Source data
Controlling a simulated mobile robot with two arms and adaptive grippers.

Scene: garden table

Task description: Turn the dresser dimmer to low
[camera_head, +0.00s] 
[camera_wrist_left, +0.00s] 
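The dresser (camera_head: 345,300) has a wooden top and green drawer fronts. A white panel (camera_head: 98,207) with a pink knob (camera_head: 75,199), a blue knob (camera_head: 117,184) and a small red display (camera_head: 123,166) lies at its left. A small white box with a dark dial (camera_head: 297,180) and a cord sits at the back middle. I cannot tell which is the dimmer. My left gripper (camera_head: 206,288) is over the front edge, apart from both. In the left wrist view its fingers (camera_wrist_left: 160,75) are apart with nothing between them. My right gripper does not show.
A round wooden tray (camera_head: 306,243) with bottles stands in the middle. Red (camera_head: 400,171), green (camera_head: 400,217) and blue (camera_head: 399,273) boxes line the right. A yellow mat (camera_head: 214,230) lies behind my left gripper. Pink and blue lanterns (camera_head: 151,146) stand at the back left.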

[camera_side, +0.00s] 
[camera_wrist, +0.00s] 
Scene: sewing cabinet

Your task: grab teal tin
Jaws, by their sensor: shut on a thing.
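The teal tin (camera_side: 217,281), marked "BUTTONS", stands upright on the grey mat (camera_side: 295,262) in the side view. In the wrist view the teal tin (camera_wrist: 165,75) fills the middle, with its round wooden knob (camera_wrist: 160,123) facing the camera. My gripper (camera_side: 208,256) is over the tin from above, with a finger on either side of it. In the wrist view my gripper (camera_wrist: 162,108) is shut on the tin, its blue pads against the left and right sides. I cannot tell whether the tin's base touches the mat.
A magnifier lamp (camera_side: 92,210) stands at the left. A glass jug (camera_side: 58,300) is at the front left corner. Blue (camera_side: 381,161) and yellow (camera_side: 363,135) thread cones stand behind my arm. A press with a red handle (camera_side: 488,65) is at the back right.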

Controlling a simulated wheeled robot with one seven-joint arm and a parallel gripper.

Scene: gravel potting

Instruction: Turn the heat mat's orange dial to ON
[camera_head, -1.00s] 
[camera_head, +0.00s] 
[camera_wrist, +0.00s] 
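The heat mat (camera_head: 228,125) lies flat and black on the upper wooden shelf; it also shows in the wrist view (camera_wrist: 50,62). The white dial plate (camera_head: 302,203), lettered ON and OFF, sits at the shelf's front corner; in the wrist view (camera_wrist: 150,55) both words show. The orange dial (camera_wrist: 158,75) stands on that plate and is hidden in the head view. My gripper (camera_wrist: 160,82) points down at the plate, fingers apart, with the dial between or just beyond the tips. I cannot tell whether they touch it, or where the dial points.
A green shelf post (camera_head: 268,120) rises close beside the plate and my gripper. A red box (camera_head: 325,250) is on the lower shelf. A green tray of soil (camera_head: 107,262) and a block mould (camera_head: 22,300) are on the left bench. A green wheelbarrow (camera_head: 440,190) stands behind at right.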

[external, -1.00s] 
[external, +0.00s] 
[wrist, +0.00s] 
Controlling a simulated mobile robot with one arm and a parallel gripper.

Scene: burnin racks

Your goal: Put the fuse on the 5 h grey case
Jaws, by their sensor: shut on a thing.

Stated problem
Every entry above should be retyped exactly as shown.

Result of this exercise
Controlling a simulated mobile robot with two arms and adaptive grippers.

Scene: garden table

Task description: Turn the dresser dimmer to low
[camera_head, +0.00s] 
[camera_wrist_left, +0.00s] 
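The dresser (camera_head: 345,300) has a wooden top and green drawer fronts. A white panel (camera_head: 98,207) with a pink knob (camera_head: 75,199), a blue knob (camera_head: 117,184) and a small red display (camera_head: 123,166) lies at its left. A small white box with a dark dial (camera_head: 297,180) and a cord sits at the back middle. I cannot tell which is the dimmer. My left gripper (camera_head: 206,288) is over the front edge, apart from both. In the left wrist view its fingers (camera_wrist_left: 160,75) are apart with nothing between them. My right gripper does not show.
A round wooden tray (camera_head: 306,243) with bottles stands in the middle. Red (camera_head: 400,171), green (camera_head: 400,217) and blue (camera_head: 399,273) boxes line the right. A yellow mat (camera_head: 214,230) lies behind my left gripper. Pink and blue lanterns (camera_head: 151,146) stand at the back left.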

[camera_side, +0.00s] 
[camera_wrist, +0.00s] 
Scene: sewing cabinet

Your task: grab teal tin
Jaws, by their sensor: shut on a thing.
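The teal tin (camera_side: 217,281), marked "BUTTONS", stands upright on the grey mat (camera_side: 295,262) in the side view. In the wrist view the teal tin (camera_wrist: 165,75) fills the middle, with its round wooden knob (camera_wrist: 160,123) facing the camera. My gripper (camera_side: 208,256) is over the tin from above, with a finger on either side of it. In the wrist view my gripper (camera_wrist: 162,108) is shut on the tin, its blue pads against the left and right sides. I cannot tell whether the tin's base touches the mat.
A magnifier lamp (camera_side: 92,210) stands at the left. A glass jug (camera_side: 58,300) is at the front left corner. Blue (camera_side: 381,161) and yellow (camera_side: 363,135) thread cones stand behind my arm. A press with a red handle (camera_side: 488,65) is at the back right.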

Controlling a simulated wheeled robot with one seven-joint arm and a parallel gripper.

Scene: gravel potting

Instruction: Turn the heat mat's orange dial to ON
[camera_head, -1.00s] 
[camera_head, +0.00s] 
[camera_wrist, +0.00s] 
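The heat mat (camera_head: 228,125) lies flat and black on the upper wooden shelf; it also shows in the wrist view (camera_wrist: 50,62). The white dial plate (camera_head: 302,203), lettered ON and OFF, sits at the shelf's front corner; in the wrist view (camera_wrist: 150,55) both words show. The orange dial (camera_wrist: 158,75) stands on that plate and is hidden in the head view. My gripper (camera_wrist: 160,82) points down at the plate, fingers apart, with the dial between or just beyond the tips. I cannot tell whether they touch it, or where the dial points.
A green shelf post (camera_head: 268,120) rises close beside the plate and my gripper. A red box (camera_head: 325,250) is on the lower shelf. A green tray of soil (camera_head: 107,262) and a block mould (camera_head: 22,300) are on the left bench. A green wheelbarrow (camera_head: 440,190) stands behind at right.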

[external, -1.00s] 
[external, +0.00s] 
[wrist, +0.00s] 
Controlling a simulated mobile robot with one arm and a parallel gripper.

Scene: burnin racks

Your goal: Put the fuse on the 5 h grey case
Jaws, by their sensor: shut on a thing.

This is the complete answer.